Till 1953, India was, at least verbally, committed to the plebiscite. But it has since been making frantic efforts to warp the United Nation Organization and woo the USA in her favour. For instance, during the temporary absence of Pakistan’s representative India tried to get the `India-Pakistan Question’ deleted from the UN agenda.
India based her plea on the Security Council’s 1996 informal decision about deleting dormant questions. The Question was deleted, but was restored to the agenda upon the Pakistan representative’s arrival.
At India’s behest, US Congressman Stephen Solarz elicited the statement from Bush-administration high-level diplomat, John H. Kelly, that a plebiscite was no longer possible.
To India’s chagrin, John R. Mallot, the US State Department’s point man for South Asia in 1993, corrected Kelly’s faux pas. He told the House Foreign Affairs Sub-Committee on Asia and the Pacific on April 28, 1993 that Kelly ‘misspoke’ in 1990 when he said that the United States no longer believed a plebiscite was necessary in South Asia.
There is no UNO resolution abolishing the UNMOGIP role. Similarly, there is no resolution incorporating India’s volte face that India-occupied Kashmir had acceded to India through the so-called state assembly’s resolution.
A subsequent accession resolution, passed by the occupied Kashmir’s ‘constituent assembly’ is also void. This resolution violates the Security Council’s resolutions forbidding India from going ahead with the accession farce.
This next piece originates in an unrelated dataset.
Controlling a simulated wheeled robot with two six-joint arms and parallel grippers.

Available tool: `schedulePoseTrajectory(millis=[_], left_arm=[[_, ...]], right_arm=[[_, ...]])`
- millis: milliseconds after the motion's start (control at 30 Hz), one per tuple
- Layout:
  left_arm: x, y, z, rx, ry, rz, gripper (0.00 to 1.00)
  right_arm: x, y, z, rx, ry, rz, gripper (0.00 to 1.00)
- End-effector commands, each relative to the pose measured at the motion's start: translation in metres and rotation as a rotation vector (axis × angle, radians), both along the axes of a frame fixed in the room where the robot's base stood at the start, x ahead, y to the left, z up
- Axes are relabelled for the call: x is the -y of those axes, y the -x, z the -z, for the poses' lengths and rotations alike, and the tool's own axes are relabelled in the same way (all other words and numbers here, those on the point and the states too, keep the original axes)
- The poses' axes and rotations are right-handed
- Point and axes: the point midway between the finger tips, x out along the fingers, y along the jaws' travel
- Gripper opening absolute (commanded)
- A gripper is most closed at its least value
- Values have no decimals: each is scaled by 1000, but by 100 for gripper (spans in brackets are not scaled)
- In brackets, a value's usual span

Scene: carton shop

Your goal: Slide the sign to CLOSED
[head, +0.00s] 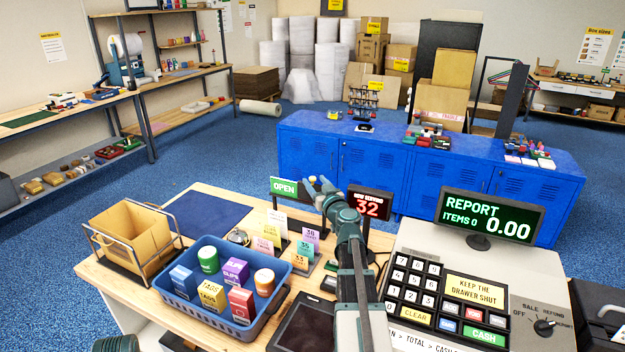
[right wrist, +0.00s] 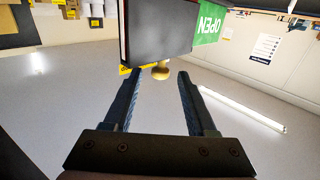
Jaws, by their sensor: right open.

Aware of India’s intention to get the ‘Instrument of Accession’ rubber-stamped by the puppet assembly, the Security Council passed two resolutions to forestall the `foreseeable accession’. Security Council’s Resolution 9 of 30 March 1951 and affirmative Resolution 122 of 24 March 1957 outlaws accession or any other action to change status of the Kashmir. India’s belligerence is an open invitation to war, perhaps a nuclear Armageddon. India’s attitude negates the cardinal principles in inter-state relations, that treaties are to be observed. India qualifies as a rogue state. It should be shunned as a pariah and subjected to sanctions.